Go through the records line by line and work out how many lines hold the word "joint". Answer with the number only.

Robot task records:
++++

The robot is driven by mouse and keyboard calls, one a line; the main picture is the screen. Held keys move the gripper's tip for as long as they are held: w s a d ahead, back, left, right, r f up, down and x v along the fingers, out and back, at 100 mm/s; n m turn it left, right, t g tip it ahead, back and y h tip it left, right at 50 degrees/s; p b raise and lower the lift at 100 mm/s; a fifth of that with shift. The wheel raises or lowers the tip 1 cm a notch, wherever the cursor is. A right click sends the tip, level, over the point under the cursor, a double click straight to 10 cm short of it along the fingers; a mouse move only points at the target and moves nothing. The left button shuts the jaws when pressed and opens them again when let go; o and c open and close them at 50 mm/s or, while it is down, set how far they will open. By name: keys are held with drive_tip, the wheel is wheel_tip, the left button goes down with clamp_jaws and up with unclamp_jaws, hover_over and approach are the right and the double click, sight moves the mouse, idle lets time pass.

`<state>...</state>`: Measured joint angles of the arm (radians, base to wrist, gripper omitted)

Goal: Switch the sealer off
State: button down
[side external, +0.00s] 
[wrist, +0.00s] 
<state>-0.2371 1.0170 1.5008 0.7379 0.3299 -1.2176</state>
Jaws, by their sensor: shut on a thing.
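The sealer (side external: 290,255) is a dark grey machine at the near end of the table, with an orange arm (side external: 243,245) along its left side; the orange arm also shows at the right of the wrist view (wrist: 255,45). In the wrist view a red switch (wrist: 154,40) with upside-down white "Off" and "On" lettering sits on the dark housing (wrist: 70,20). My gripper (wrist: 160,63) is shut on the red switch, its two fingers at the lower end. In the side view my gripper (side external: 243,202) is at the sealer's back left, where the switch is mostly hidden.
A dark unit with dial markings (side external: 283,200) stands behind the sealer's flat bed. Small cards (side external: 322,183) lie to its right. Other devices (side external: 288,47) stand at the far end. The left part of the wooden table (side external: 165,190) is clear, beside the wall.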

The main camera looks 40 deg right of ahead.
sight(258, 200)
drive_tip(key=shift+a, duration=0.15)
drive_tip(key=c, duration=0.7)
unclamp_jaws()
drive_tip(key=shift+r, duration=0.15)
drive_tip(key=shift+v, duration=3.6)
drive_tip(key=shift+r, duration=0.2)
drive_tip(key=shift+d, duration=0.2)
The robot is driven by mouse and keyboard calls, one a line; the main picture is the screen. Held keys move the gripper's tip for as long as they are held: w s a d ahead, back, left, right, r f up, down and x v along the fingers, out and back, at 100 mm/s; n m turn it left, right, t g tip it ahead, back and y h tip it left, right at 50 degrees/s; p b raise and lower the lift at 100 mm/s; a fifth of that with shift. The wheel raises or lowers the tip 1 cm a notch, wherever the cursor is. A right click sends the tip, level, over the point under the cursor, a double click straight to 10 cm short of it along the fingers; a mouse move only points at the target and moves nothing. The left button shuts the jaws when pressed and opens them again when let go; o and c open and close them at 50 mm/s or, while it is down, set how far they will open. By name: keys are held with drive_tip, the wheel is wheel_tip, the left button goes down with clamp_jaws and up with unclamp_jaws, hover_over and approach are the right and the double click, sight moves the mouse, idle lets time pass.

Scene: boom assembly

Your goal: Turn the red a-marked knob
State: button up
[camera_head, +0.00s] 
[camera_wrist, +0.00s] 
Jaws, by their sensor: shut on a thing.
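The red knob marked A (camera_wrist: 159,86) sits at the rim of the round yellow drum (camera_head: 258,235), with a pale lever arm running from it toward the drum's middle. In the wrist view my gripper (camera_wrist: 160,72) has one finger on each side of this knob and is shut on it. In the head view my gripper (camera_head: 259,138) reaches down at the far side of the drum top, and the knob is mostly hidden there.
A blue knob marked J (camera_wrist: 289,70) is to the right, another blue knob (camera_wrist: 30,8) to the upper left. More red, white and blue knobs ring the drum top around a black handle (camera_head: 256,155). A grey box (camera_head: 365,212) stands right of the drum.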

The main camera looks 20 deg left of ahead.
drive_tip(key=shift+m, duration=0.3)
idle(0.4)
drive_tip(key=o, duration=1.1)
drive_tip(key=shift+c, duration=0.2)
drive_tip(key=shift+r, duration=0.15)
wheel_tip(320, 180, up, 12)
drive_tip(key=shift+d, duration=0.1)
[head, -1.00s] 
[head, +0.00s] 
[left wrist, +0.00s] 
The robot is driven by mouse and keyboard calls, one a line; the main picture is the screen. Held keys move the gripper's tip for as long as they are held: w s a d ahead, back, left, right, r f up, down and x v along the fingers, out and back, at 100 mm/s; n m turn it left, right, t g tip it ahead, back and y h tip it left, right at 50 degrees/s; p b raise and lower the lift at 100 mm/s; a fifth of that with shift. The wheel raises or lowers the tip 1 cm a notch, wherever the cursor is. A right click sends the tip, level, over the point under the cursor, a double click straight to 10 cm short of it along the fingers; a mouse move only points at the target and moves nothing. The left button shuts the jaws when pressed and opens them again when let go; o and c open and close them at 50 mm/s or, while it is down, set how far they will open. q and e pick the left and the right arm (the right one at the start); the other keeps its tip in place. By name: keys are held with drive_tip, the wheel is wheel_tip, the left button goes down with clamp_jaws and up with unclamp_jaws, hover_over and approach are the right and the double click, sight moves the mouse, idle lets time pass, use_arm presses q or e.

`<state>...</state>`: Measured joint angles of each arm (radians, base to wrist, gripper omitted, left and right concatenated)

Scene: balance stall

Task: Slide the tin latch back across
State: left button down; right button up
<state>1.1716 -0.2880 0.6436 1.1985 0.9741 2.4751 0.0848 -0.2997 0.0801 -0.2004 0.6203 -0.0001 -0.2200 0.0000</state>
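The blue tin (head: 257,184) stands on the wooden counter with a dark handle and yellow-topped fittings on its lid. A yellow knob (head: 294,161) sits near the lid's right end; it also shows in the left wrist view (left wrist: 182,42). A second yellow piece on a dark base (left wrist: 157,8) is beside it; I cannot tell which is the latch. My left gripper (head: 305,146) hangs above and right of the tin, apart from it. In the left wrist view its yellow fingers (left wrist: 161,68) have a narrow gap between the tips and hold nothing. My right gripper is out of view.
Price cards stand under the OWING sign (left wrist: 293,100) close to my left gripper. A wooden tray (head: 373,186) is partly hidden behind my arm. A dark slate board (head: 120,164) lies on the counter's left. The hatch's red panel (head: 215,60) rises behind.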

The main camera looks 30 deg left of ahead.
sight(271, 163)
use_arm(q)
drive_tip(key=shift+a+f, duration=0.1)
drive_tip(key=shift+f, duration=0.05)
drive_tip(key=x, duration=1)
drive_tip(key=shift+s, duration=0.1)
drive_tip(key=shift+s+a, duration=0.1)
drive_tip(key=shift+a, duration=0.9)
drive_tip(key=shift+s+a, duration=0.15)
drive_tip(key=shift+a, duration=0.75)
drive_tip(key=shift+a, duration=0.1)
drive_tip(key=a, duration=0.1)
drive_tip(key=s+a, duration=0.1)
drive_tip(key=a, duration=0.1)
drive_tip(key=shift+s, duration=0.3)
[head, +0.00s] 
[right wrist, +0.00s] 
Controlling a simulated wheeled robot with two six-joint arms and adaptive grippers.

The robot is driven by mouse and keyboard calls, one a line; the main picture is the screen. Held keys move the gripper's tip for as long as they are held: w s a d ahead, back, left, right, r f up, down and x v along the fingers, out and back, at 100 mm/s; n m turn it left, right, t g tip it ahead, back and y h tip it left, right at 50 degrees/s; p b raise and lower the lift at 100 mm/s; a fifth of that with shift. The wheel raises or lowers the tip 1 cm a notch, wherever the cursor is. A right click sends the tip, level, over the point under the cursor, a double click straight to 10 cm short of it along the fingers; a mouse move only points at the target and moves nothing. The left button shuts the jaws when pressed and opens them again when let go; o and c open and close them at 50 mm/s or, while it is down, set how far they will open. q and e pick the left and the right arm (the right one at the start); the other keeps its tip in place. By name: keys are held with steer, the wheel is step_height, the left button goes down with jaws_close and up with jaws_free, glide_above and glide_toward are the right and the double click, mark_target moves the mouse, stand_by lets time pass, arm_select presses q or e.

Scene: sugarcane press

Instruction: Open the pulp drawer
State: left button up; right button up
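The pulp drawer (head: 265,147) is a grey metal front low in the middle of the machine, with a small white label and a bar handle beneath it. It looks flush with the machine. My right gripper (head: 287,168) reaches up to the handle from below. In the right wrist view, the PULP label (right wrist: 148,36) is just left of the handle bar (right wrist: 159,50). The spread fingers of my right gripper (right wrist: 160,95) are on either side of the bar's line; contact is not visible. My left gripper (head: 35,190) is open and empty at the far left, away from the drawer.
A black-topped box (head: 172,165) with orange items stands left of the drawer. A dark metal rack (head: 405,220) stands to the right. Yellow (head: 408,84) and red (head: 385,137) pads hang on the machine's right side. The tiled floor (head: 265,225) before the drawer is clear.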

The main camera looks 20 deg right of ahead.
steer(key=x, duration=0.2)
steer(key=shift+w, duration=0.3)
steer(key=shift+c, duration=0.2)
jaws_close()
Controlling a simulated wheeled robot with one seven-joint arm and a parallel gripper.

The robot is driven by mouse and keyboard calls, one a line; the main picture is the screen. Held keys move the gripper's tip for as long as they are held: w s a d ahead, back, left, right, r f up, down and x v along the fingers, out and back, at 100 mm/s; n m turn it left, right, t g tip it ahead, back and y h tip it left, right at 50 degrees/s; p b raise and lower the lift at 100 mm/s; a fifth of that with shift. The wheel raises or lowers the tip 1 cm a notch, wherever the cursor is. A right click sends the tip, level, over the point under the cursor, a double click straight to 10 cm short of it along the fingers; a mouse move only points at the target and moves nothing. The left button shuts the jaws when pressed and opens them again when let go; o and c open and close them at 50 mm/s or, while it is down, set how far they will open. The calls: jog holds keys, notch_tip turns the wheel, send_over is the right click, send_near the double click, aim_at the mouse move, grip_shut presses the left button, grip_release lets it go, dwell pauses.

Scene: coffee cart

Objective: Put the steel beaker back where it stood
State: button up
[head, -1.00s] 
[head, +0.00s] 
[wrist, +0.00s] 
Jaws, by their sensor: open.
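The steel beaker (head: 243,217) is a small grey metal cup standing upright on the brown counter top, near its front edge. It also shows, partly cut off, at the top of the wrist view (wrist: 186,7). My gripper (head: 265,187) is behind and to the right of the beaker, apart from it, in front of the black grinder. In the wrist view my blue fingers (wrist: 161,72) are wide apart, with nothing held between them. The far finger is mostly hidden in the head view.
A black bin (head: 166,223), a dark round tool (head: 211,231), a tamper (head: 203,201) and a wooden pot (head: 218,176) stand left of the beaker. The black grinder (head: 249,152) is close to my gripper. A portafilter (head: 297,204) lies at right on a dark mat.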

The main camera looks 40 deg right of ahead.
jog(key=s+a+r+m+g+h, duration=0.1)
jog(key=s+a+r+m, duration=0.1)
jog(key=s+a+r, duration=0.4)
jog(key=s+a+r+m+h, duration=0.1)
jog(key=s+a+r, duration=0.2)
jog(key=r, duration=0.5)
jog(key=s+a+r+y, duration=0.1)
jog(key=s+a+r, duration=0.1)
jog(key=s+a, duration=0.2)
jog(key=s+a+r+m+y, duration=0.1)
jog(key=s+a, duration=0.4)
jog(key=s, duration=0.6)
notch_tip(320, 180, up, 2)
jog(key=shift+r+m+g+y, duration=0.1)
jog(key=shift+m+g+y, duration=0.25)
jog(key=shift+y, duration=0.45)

++++

#### COMPLETE RESPONSE:
4